◆ Problem requirements
In the data, extract each line that holds the string "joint".

((

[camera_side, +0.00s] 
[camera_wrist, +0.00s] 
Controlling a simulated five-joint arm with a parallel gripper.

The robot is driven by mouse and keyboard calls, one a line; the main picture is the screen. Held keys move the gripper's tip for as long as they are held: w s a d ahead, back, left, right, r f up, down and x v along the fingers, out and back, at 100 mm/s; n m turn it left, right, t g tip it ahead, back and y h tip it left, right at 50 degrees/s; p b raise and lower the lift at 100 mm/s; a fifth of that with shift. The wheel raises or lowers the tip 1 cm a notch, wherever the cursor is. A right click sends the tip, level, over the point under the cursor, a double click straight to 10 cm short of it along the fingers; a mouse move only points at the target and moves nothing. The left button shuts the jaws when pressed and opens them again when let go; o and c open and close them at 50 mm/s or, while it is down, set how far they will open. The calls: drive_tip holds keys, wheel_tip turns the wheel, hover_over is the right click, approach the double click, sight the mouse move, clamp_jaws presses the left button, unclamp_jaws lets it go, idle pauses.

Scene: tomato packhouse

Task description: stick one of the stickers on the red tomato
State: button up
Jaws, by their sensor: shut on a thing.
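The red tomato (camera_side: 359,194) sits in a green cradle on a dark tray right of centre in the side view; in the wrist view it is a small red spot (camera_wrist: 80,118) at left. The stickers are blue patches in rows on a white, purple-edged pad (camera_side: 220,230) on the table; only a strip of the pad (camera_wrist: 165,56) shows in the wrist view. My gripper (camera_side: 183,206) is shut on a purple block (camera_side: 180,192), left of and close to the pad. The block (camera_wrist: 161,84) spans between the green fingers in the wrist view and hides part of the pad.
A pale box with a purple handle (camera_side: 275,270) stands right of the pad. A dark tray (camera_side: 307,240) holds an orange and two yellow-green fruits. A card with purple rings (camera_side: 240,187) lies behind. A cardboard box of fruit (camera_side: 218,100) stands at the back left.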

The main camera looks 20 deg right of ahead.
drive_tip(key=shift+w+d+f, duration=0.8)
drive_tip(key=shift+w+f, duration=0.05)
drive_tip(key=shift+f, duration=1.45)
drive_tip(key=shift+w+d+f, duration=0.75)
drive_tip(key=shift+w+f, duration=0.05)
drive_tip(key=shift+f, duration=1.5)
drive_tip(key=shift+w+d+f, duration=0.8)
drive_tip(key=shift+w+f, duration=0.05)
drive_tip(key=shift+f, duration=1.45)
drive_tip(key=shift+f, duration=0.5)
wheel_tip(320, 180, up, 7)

))
((

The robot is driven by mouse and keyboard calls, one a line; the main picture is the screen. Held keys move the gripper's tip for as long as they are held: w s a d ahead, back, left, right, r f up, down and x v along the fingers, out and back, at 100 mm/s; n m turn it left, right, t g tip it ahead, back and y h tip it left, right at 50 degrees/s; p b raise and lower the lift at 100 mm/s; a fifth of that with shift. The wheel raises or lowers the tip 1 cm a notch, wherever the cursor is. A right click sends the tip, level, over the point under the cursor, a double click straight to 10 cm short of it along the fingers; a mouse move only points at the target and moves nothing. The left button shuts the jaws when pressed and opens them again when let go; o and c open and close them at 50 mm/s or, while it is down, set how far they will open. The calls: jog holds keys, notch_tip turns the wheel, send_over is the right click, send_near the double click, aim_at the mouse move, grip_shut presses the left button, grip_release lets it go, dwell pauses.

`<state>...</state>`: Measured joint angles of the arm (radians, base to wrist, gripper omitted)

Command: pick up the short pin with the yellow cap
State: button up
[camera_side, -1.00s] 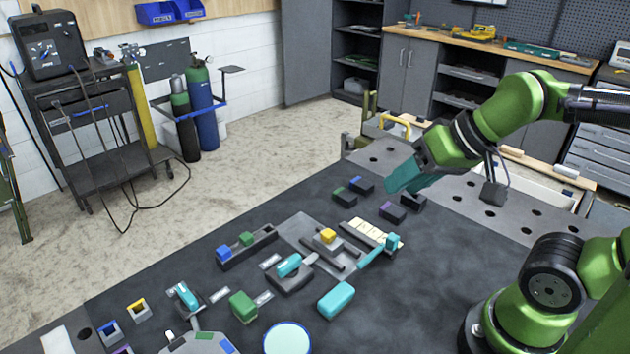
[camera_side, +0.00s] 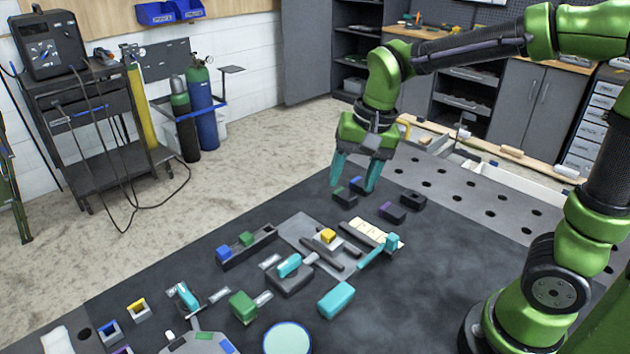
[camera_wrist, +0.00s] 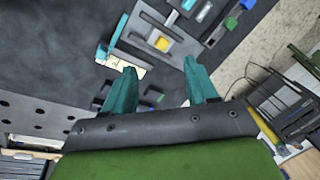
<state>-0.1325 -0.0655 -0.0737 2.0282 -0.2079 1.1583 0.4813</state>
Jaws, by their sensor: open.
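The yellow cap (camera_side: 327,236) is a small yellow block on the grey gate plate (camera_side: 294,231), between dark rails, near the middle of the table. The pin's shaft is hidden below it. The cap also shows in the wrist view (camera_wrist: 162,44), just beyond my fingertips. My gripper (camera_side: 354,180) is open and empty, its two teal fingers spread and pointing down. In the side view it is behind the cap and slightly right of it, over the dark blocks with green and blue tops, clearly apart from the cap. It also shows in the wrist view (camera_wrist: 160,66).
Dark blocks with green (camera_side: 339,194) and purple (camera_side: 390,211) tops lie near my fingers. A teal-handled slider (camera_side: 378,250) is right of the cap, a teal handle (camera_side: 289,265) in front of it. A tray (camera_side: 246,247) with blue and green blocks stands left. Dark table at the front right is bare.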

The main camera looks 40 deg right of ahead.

))

◆ Result for this exercise
Controlling a simulated five-joint arm with a parallel gripper.
`<state>...</state>`: Measured joint angles of the arm (radians, base to wrist, gripper omitted)

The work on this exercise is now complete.